The Bank of Greece said Attica Bank has a capital gap of 1.021 billion euros under the adverse scenario of the stress test and a shortfall of 857 million euros under the baseline scenario.
Attica Bank will submit a capital plan to the Bank of Greece on how it plans to cover its capital shortfall, the central bank said.
U.S. Says Greece Must Lift Bank Governance to Build on Progress
Greece must improve financial-sector governance now that its biggest banks are moving to sounder footing, the U.S. Treasury’s top international official said.
“There’s a meaningful stabilization of the Greek banks,” Nathan Sheets, undersecretary for international affairs, said in an interview ahead of Saturday’s stress test and asset quality review results.
“The challenging question is, once the stabilization has been achieved, how do we move to the next level, so to speak, where the banks are more resilient and are able to actually provide credit to the economy and support the growth process?” Sheets said Friday afternoon in his Washington office. “That gets into a very important set of issues about governance of these institutions.”
The European Central Bank on Saturday said Greece’s four main banks must raise 14.4 billion euros ($15.9 billion) in fresh capital, as investors and taxpayers face the cost of repairing the damage resulting from six months of wrangling between the country’s government and its creditors.
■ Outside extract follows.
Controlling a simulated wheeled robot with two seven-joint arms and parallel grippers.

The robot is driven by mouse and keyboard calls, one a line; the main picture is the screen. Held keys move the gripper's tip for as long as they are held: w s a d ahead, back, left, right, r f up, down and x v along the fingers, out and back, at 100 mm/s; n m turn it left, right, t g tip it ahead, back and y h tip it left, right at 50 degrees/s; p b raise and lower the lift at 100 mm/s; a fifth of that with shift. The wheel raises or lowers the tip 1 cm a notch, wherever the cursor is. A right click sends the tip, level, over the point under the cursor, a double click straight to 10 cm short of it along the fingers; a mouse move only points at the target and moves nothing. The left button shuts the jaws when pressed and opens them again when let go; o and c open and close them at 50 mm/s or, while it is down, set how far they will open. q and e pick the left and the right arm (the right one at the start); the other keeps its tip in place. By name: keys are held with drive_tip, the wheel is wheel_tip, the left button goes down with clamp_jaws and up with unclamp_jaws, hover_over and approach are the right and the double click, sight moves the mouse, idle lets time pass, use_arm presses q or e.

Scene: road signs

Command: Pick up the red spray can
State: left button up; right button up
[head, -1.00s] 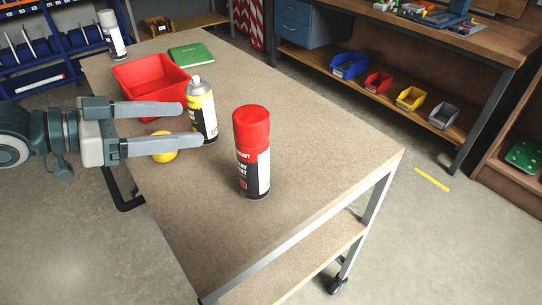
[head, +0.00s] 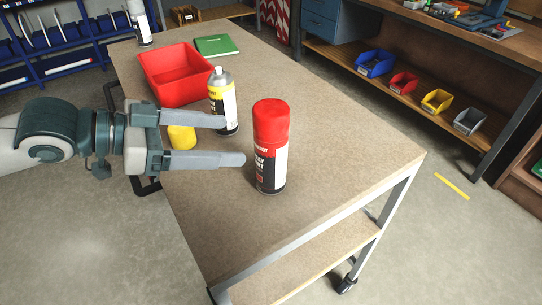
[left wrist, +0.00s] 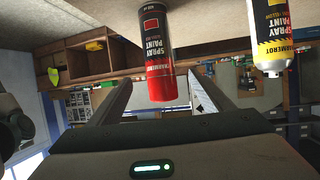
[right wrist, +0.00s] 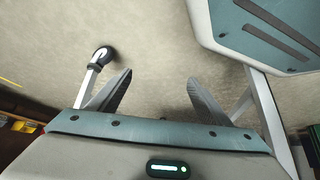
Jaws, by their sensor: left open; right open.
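The red spray can (head: 271,147) stands upright near the front of the cart's top, with a red cap and a black and white label. In the left wrist view the red spray can (left wrist: 158,50) shows upside down, lined up between the open fingers. My left gripper (head: 233,140) is open and empty in the head view, its fingers pointing right toward the can. The lower fingertip is close to the can's left side; I cannot tell whether they touch. My right gripper (right wrist: 158,92) is open and empty, with floor beyond it; it is not in the head view.
A yellow-labelled spray can (head: 223,101) stands just beyond the left gripper's upper finger. A yellow object (head: 182,137) sits partly hidden between the fingers. A red bin (head: 172,76) and a green book (head: 216,45) lie farther back. The cart top (head: 350,150) is clear right of the red can.

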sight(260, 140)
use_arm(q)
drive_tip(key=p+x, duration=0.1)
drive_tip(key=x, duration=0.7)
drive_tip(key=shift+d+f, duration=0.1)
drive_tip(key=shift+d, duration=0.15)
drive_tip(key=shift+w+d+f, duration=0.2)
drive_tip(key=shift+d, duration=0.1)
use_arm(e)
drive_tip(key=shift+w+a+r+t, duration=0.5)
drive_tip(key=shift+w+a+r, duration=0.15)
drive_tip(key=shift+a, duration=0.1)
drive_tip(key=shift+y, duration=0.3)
Repairing the financial industry is a central element of the country’s 86 billion-euro bailout, signed in August to keep Greece in the common currency.
Milestones in the financial sector will be the focus of euro-area requirements for Greece to unlock its next payments from the rescue program. Greece is working to tap a 2 billion-euro disbursement in coming days, and a further 1 billion is slated to be paid out in November if Prime Minister Alexis Tsipras can enact the required reforms.
Sheets said Greece has made progress, and faces the challenge of carrying out its pledges and keeping the country moving forward.
“The situation with the banks is clearly better than it was a few months ago, and I’m hopeful that in the months to come we’ll see further improvements and signs of strength,” he said.